Splunk Cloud search results shown with search of index=purchases sourcetype=web_purchases action=purchase | timechart span=1m sum(cost) as revenue by product | collect index=summary source=summarize_purchases marker="version=100, search_name=summarize_purchases" testmode=true highlighted in red and raw column in results highlighted in green

  1. At this point, the data looks good, so the scheduled search can be created without the testmode=true option. However, since this is a workshop, run the searches below to verify send data to the summary index then verify the data can be searched back:
index=purchases sourcetype=web_purchases action=purchase
| timechart span=1m sum(cost) as revenue by product
| collect index=summary source=summarize_purchases marker="version=100, search_name=summarize_purchases"
index=summary version=100
| table *

Notice how the data can be sent to a table just like if the original timechart command were run. This summarized data can be kept inside of the summary index and since it'll take up less space it'll cost less to store as compared to storing the raw events.

Splunk Cloud search results shown with search of index=purchases sourcetype=web_purchases action=purchase | timechart span=1m sum(cost) as revenue by product | collect index=summary source=summarize_purchases marker="version=100, search_name=summarize_purchases" highlighted in red

Splunk Cloud search results shown with search of index=summary version=100 | table * highlighted in red

  1. If you're interested in determining how much less space the summarized events take up, run the search below:
(index=purchases sourcetype=web_purchases action=purchase) OR (index=summary version=100) 
| eval eventSize=len(_raw)
| stats sum(eventSize) as total_event_size by index

Notice how the event sizes per index are significantly different, with summarized events in the summary index being significantly smaller than the raw events in the purchases index.

Task 3: Metricize Events

Similarly, the networking team would like to keep aggregated statistics long-term on VPC Flow Logs. Ideally, this data would be metricized and stored as metric-style events to minimize data storage costs and maximize query performance. The networking team would like to store how many bytes were transmitted to/from each ENI in each AWS account at a 1-minute granularity, then keep this data for 365 days.

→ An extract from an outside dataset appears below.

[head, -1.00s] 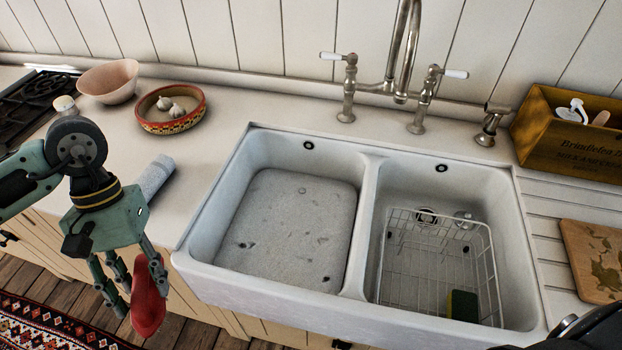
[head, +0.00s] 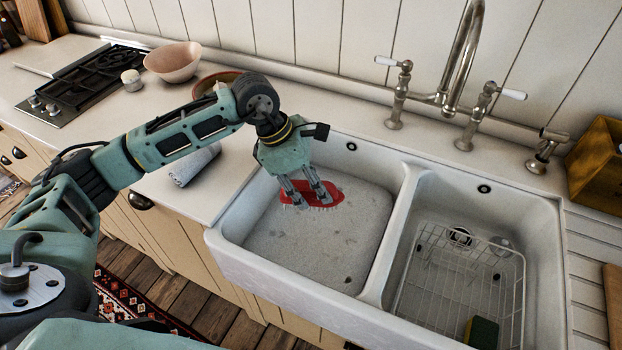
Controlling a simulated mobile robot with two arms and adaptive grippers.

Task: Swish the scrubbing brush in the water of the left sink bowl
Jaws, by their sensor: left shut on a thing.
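The scrubbing brush (head: 325,194) is red with pale bristles facing down. My left gripper (head: 308,198) is shut on it and holds it over the left sink bowl (head: 375,262), towards its back left part. The bowl holds greyish water (head: 310,247) with small dark bits in it. I cannot tell whether the bristles touch the water. My right gripper is not in view.
The right bowl holds a wire rack (head: 455,275) and a green and yellow sponge (head: 482,331). The tap (head: 455,75) stands behind the divider. A rolled grey cloth (head: 194,165), a pink bowl (head: 173,62) and a partly hidden patterned bowl (head: 203,84) are on the left counter.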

They’d like this data placed in the summary_metrics index.

  1. Run the search below to find the VPC Flow log data that will be metricized
index=aws sourcetype=aws:cloudwatchlogs:vpcflow

Splunk Cloud search results shown with search of index=aws sourcetype=aws:cloudwatchlogs:vpcflow highlighted in red

  1. Since the timechart command has a limitation of only being able to group by 1 field, use a combination of the bin and stats commands to aggregate the data on a 1-minute granularity by the ENI ID, AWS account number, and time (or interface_id, account_id, and _time respectively).
index=aws sourcetype=aws:cloudwatchlogs:vpcflow
| bin span=1m _time
| stats sum(bytes) as sum_bytes by interface_id, account_id, _time

Splunk Cloud search results shown with search of index=aws sourcetype=aws:cloudwatchlogs:vpcflow | bin span=1m _time | stats sum(bytes) as sum_bytes by interface_id, account_id, _time highlighted in red, and results in table form highlighted in green

  1. Use the rename command to properly format the sum_bytes field into a metric name format
index=aws sourcetype=aws:cloudwatchlogs:vpcflow
| bin span=1m _time
| stats sum(bytes) as sum_bytes by interface_id, account_id, _time
| rename sum_bytes as metric_name:sum_bytes

Splunk Cloud search results shown with search of index=aws sourcetype=aws:cloudwatchlogs:vpcflow | bin span=1m _time | stats sum(bytes) as sum_bytes by interface_id, account_id, _time  | rename sum_bytes as metric_name:sum_bytes highlighted  in red, and results in table form highlighted in green

  1. Now, use the mcollect command to send the metricized events to the summary_metrics index, specifying account_id and interface_id as metric dimensions, with a version of 100 using a marker & search_name of summarize_vpcflow using markers:
index=aws sourcetype=aws:cloudwatchlogs:vpcflow
| bin span=1m _time
| stats sum(bytes) as sum_bytes by interface_id, account_id, _time
| rename sum_bytes as metric_name:sum_bytes
| mcollect index=summary_metrics source=aws-vpcflow marker="version=100, search_name=summarize_vpcflow" account_id, interface_id

Splunk Cloud search results shown with search of index=aws sourcetype=aws:cloudwatchlogs:vpcflow | bin span=1m _time | stats sum(bytes) as sum_bytes by interface_id, account_id, _time | rename sum_bytes as metric_name:sum_bytes | mcollect index=summary_metrics source=aws-vpcflow marker="version=100, search_name=summarize_vpcflow" account_id, interface_id highlighted  in red, and results in table form highlighted in green

  1. You can check your work by using the mpreview command:
| mpreview index=summary_metrics filter=version=100

Splunk Cloud search results shown with search of | mpreview index=summary_metrics filter=version=100 highlighted  in red, and results in table form highlighted in green

From here, a saved search can be created to regularly (on a cadence) metricize the events and send them to the summary_metrics index. The networking team can then search the metricized events using the mstats command.